Classic movie reviews will contain spoilers.

Valentine review
Warner Bros.

Valentine

Directed by Jamie Blanks

Screenplay by Donna Powers, Wayne Powers, Gretchen J. Berg and Aaron Harberts

Starring Denise Richards, David Boreanaz, Marley Shelton, Jessica Capshaw, Jessica Cauffiel, Heddy Burress and Katherine Heigl

Valentine Review

Paperback.  Paper thin.

Those are the two things that went through my mind while revisiting 2001’s Valentine.  A critical failure upon its release…the holiday slasher has gained a cult status in recent years.  Valentine’s Day felt like as good a time as any to investigate why.  I quickly arrived at a theory…but let’s get those two things out of the way first.

Paperback.  That’s how I was first introduced to Valentine.  It’s the title of a novel by Tom Savage that the movie is based on.  When I say that…I literally mean it’s based on the title.  The near 25 years that have passed since reading the book leave a lot of details in the ether…but I know it wasn’t a teenage slasher story.  As I recall, Tom Savage’s novel was a mystery novel about a stalker.  I do remember it used a fun tactic to tell the story…chapters from the perspective of someone watching the main character.  And…spoiler alert…that person isn’t the stalker.  It’s someone trying to protect her.  It was a clever twist utilizing an interesting writing technique.

The movie Valentine isn’t telling that story.  Four writers are credited on the movie…which begins to explain how it went from a taut thriller to something else entirely.  Something best described as…paper thin.  It’s no secret that the post-Scream era of horror had its struggles.  Nothing could live up to the tidal wave that was Wes Craven’s meta-masterwork.  Most of the movies that found themselves greenlit to cash in on Scream’s success learned all the wrong lessons.  Stories stripped away the cleverness but made sure to cast a who’s who of young faces.

Valentine was no different.  David Boreanaz is here in the middle of his run on Angel.  Denise Richards was hot on the heels of Starship Troopers, Wild Things, and her turn as Dr. Christmas Jones in The World is Not Enough.  Future Scream series star Marley Shelton took the lead as Kate.  Katherine Heigl even pops in as the customary opening kill. 

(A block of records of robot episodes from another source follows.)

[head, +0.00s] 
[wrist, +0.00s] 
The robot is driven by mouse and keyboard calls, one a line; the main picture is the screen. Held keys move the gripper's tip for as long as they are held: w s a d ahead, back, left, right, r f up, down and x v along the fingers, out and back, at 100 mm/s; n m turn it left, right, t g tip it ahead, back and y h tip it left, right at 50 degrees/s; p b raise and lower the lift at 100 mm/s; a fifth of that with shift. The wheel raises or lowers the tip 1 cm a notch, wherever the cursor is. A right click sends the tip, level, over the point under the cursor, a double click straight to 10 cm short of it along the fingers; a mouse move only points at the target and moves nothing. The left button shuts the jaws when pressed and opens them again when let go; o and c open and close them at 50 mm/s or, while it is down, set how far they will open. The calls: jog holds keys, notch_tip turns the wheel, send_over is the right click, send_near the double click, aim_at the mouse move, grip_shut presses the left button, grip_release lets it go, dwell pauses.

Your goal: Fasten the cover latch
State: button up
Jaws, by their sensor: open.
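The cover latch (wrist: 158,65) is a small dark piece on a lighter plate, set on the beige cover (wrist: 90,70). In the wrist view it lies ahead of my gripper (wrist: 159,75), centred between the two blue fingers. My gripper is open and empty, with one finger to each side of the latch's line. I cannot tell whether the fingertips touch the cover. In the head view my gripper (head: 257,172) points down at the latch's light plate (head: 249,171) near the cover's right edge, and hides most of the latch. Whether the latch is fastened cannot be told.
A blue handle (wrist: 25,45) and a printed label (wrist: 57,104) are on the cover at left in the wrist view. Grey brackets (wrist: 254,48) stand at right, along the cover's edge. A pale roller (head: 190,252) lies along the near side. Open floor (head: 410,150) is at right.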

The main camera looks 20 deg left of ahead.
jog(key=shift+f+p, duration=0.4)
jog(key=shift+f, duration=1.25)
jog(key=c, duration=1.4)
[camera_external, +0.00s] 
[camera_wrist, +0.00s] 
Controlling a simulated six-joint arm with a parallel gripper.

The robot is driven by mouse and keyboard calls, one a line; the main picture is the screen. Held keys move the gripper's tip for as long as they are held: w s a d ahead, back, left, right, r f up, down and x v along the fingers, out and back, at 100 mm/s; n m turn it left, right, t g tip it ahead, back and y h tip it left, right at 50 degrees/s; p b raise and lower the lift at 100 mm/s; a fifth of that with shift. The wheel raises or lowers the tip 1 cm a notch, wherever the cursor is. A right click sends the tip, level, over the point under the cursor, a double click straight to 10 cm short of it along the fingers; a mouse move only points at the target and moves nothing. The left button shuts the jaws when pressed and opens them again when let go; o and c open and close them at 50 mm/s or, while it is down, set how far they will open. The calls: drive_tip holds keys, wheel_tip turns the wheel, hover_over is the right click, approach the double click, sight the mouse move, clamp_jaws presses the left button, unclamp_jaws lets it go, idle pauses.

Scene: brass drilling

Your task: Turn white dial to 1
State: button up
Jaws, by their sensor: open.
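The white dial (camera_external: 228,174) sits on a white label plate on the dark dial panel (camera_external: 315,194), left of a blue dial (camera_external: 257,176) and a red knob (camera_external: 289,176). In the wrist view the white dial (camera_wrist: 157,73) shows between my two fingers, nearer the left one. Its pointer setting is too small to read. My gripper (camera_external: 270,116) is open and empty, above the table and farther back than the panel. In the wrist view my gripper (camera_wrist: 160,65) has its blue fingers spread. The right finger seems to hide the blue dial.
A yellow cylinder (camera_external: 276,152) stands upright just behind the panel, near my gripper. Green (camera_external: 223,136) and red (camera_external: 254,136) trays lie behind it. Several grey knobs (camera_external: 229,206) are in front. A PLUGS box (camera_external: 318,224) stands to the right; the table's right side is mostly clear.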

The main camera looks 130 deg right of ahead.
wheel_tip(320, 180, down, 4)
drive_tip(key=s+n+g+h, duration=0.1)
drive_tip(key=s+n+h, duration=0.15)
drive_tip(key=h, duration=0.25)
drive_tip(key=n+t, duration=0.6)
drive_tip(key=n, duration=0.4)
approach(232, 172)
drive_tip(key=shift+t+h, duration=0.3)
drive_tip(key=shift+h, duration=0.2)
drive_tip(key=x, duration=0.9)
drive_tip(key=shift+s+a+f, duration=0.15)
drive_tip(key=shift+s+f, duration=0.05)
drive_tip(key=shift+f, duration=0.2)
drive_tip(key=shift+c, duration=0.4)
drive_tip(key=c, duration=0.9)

As this was 2001…the movie has that slick, glossy look that defined studio horror of the time.  You can’t hold that against these movies…but it really places them in a specific time and place.  The plot is simple…a bullied kid from their youth reappears to exact revenge on those who wronged him.  A bit of a whodunnit…or, I suppose, a who is it.  13 years have passed since our group of friends ruined young Jeremy Milton’s life…he could be any one of the men who has infiltrated their lives.  Actually…that sounds way more interesting than Valentine makes it.  Which is the biggest problem.

The characters in Valentine are so one-note…so paper thin…that it’s kind of amazing.  All the women talk about is the men around them.  Scene after scene of lusting after or courting every man they can find.  There is no second character trait.  The men aren’t any better.  Each one is given precisely one attribute…and that’s all they ever are.  A win for equality?  Now that I think about it…Katherine Heigl’s disposable opening kill has the most character development.  Sure, she’s out looking for love in all the wrong places…but she is shown to have standards, intelligence, and a plan for her future.  No wonder she doesn’t make it to the opening titles.

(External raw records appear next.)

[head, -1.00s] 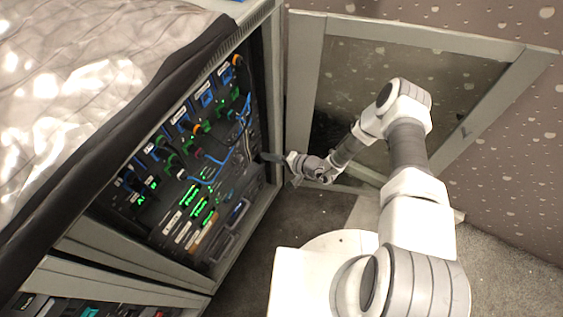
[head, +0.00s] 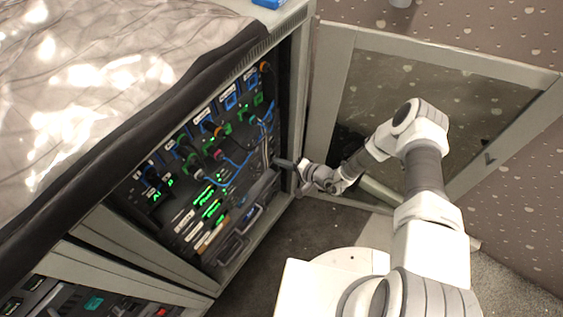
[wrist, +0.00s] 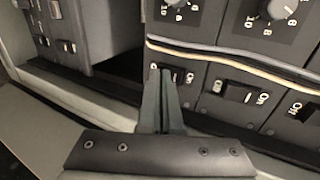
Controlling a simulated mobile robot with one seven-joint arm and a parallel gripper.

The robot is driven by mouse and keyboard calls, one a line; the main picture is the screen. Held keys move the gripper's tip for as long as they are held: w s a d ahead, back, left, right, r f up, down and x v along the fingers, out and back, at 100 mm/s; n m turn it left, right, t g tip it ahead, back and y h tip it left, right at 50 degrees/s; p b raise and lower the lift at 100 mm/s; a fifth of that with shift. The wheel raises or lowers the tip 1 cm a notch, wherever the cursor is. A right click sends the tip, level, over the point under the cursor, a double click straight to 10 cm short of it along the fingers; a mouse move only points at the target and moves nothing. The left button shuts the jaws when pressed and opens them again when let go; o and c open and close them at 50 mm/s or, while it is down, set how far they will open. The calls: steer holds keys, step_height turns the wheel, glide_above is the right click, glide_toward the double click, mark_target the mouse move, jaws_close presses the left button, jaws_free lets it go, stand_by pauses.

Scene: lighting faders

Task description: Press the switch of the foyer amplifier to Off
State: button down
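The open rack cabinet (head: 292,100) holds the amplifiers; in the head view my gripper (head: 281,162) reaches its right side. In the wrist view my gripper (wrist: 168,76) has its two dark fingers together, with nothing seen between them, in front of a black module. They hide most of that module's switch area. To the right, a rocker switch (wrist: 234,91) with an "On" mark on its right sits on the neighbouring module, and another switch (wrist: 300,108) lies further right. No foyer name is readable, so I cannot tell which amplifier is the foyer one. Contact is unclear.
Knobs with number scales (wrist: 276,8) sit above the switches, with pale and dark cables (wrist: 235,58) running between. Blue cables (head: 240,165) hang in the rack. An open glazed door (head: 335,75) stands behind my arm. A fabric cover (head: 100,90) lies on top.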

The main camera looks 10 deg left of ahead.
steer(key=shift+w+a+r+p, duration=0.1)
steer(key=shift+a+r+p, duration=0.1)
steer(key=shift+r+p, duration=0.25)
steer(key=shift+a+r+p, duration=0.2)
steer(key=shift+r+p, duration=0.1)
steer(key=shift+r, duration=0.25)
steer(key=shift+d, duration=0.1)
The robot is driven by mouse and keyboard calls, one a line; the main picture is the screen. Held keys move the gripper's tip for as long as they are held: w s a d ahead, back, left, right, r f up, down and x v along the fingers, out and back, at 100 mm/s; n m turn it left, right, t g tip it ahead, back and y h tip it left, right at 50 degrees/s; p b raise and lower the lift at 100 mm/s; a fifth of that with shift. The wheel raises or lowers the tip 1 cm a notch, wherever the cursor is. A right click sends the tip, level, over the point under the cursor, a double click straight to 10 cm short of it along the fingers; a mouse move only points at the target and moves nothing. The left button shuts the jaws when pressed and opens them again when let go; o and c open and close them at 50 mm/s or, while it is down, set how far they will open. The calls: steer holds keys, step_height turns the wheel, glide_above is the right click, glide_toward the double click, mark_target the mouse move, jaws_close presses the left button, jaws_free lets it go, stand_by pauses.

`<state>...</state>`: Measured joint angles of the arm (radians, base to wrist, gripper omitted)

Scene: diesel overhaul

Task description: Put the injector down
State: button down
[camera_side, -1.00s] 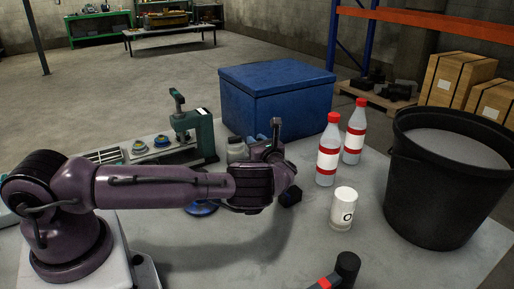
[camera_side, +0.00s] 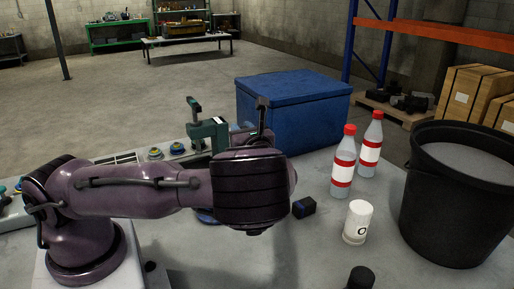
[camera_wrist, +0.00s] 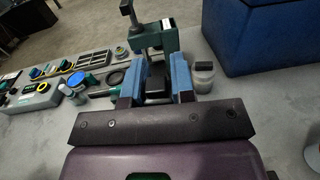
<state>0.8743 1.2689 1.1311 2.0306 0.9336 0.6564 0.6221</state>
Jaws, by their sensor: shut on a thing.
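My gripper (camera_wrist: 155,82) shows in the wrist view as two blue fingers in front of a dark crossbar. It is shut on a dark piece (camera_wrist: 157,88) between the fingers, which I take to be the injector; only a small part of it shows. A green stand with an upright post (camera_wrist: 160,40) is just beyond the fingers. In the side view my wrist hides the fingers and most of what they hold. The green stand (camera_side: 207,130) shows there behind my arm. I cannot tell how high the held piece is above the table.
Left are a slotted tray (camera_wrist: 94,60) and blue-topped parts (camera_wrist: 80,80). The blue chest (camera_side: 300,110), two red-capped bottles (camera_side: 344,165), a white canister (camera_side: 357,222) and a black bucket (camera_side: 455,205) stand right. A dark block (camera_side: 304,207) is near my wrist.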

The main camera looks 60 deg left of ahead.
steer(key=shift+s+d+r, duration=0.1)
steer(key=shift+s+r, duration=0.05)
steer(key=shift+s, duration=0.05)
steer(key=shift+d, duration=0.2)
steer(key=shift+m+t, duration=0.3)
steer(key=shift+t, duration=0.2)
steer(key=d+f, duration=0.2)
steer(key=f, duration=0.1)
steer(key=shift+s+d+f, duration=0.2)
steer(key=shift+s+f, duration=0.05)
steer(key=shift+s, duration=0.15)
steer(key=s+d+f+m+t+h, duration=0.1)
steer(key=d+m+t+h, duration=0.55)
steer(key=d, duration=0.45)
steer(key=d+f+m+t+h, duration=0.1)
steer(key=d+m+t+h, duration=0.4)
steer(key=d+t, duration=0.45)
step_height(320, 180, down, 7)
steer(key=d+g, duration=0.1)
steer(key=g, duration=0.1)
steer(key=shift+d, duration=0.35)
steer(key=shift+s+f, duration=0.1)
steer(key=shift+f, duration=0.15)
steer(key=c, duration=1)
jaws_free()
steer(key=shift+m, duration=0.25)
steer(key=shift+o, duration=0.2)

What follows that opening is a slow-moving quasi-mystery slasher with a lot of attempts at comedy.  Eventually, Valentine attempts to pull off the Billy Loomis switch in a far sloppier manner.  Loomis, you’ll recall, was pretty much the only logical suspect at the time of his apparent death in Scream.  It throws you for a complete loop because…well…it had to be him.  And, of course, it was.  Valentine reaches a point where it has to be David Boreanaz’s Adam.  You pretty much suspect him from the start…but by the end he’s the only person left.  Then…somehow…Adam pushes the masked killer down the stairs and shoots him before he can kill Kate. 

I want to give the movie some credit for the idea…on paper.  The mask is pulled off to reveal Dorothy (Jessica Capshaw) underneath.  Dorothy set all this in motion 13 years earlier when she accused Jeremy/Adam of assault.  It’s fitting for Jeremy/Adam to frame her for his murders all these years later.  The problem is that, in execution, it’s stupid.  It asks you to accept that Adam dressed Dorothy up in his masked costume…walked her to the top of the steps…watched her sit up like Michael Myers without saying one word…and then shot her.  That’s stupid. 

The kills here are fine.  At least…there is some decent variation.  They look good in that shiny, glossy way.  Adam/Jeremy’s targets don’t always make sense.  Getting revenge on the women who ruined his life…great.  But he also targets the terrible men around them?  Huh?  A scam artist boyfriend…a sleezy blind date…a weirdo neighbor…  Why is he doing the women these favors?  The movie never explains because it can’t.  Just a way to add more kill scenes.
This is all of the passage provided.